WASHINGTON – The Department of Homeland Security was “not fully prepared to implement” the Trump administration’s “zero tolerance” policy of separating children from their parents, at the southern border, according to an Inspector General report obtained by the Chicago Sun-Times.

The IG also said in the report about to be released on Tuesday that the DHS also “struggled to identify, track and reunify families separated under the zero tolerance policy “due to limitations with its information technology systems.”

DHS also provides “inconsistent” information to parents who arrived in the U.S. during Trump’s controversial immigration crackdown – either as illegal immigrants or asylum seekers – “which resulted in some parents not understanding that they would be separated from their children” and not be able to communicate with them, the report said.

On April 8, President Donald Trump ordered DHS and several other agencies, including the U.S. Immigration and Customs Enforcement, known as ICE, to start detaining suspected illegal immigrants rather than release them while their cases are pending.

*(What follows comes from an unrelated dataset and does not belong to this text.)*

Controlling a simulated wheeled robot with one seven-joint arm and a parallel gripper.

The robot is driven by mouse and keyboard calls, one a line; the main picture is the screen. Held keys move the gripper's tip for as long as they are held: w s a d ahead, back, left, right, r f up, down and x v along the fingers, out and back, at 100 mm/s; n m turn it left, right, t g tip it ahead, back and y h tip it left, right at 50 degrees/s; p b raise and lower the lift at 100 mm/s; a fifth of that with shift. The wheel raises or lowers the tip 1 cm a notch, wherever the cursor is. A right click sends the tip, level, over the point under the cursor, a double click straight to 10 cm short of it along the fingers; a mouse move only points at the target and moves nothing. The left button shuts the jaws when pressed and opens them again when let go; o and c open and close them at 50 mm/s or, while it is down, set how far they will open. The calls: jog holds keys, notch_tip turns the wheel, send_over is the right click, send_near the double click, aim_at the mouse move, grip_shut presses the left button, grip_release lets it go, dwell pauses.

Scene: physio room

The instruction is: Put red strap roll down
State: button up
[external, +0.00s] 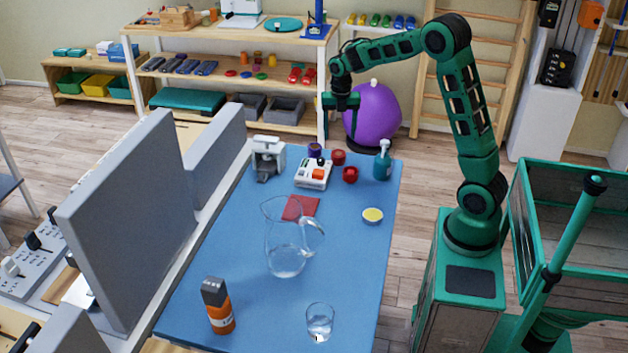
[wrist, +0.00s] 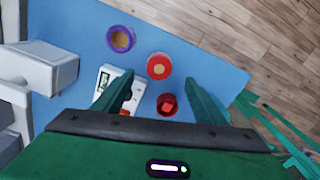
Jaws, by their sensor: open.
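A red strap roll (wrist: 160,66) with a pale centre lies on the blue table between and below my fingers in the wrist view. In the external view this appears to be the farther red round item (external: 338,156), beside the purple roll. My gripper (external: 337,128) hangs above the far end of the table, fingers pointing down. In the wrist view its two fingers (wrist: 160,82) are spread apart with nothing held between them. The exact height of the fingertips over the roll is hard to tell.
Close by are a purple roll (wrist: 121,39), a second red item (wrist: 167,104), a white device (external: 313,174) and a teal pump bottle (external: 382,160). A glass pitcher (external: 285,245), an orange bottle (external: 218,306) and a glass (external: 319,322) stand nearer.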

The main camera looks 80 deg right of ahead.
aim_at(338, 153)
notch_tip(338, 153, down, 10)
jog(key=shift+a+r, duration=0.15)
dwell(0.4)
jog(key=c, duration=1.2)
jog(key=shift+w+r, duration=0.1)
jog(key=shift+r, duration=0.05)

In early May, DHS determined that minor children would be separated from their parents under the zero tolerance policy, transferred from DHS custody to the Department of Health and Human Services.

Lack of adequate “reliable” data on family separations was a problem, the IG report found. The IG review focused on facilities in Texas.

DHS officials said in a response to the report that it “provides no mention of the Department’s significant accomplishments to reunify families.”